I disagree with just about every point that Mr. Mooney made in his shortsighted analysis of America's shift toward globalization in the last 15 years. I especially disagree about his trying to blend moralism and economic progress.
We have the richest country in the history of mankind and yet real wages for blue-collar workers continue to fall. What kind of message of hope is that for the next generation? Now, we find that this crunch is extending to white-collar professionals. When will it end? When Americans are paid as little as Chinese?
The argument that by free trade we are creating new markets for our goods is bogus as well. We have a huge trade deficit, and the countries like China don't pay their workers enough to purchase American goods in the amount necessary to offset this imbalance.
Mr. Mooney insisted the election was about morals linked to economic theory. I could not find any examples of how he views the wholesale dismantling of certain aspects of America's manufacturing base as a good and moral thing. I counter by saying that in fact it is an immoral action.
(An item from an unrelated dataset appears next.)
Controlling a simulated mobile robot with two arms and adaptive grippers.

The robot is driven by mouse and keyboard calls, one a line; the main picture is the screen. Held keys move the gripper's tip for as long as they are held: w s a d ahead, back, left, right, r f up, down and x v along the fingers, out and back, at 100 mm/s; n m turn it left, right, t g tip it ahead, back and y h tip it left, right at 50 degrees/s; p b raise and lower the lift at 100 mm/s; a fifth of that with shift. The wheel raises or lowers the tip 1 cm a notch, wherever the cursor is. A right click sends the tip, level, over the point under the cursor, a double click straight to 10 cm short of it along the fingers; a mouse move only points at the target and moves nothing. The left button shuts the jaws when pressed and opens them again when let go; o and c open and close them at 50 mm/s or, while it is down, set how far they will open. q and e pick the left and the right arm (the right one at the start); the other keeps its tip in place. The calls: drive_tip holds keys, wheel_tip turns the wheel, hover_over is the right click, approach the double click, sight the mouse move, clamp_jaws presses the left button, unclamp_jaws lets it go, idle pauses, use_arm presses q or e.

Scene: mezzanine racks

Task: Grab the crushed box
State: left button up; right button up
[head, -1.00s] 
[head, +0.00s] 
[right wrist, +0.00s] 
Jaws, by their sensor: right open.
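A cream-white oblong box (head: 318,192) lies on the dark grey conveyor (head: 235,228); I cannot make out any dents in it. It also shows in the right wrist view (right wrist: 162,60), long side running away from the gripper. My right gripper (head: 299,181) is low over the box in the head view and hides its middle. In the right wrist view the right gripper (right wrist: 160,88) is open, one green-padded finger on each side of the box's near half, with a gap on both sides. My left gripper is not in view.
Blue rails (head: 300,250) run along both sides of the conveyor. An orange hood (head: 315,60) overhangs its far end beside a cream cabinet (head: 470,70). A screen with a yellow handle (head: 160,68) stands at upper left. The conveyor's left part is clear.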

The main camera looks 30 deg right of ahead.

I've heard the argument that by engaging the Chinese in an economic partnership we could gently encourage change in their society. I don't buy this. It seems to me that the government is not putting any effort into trying to moderate the autocratic leanings of the Chinese government.
I believe many people voted the way they did not out of moral values, economics, or terrorism, but out of uncertainity of the future and what it holds. The politician who presented the best pablum got elected.
I truly fear what another global depression will do to our democracy and that tying our economy to so many poor unstable Third World nations in our race to the bottom for cheap labor could help faciliate such a meltdown.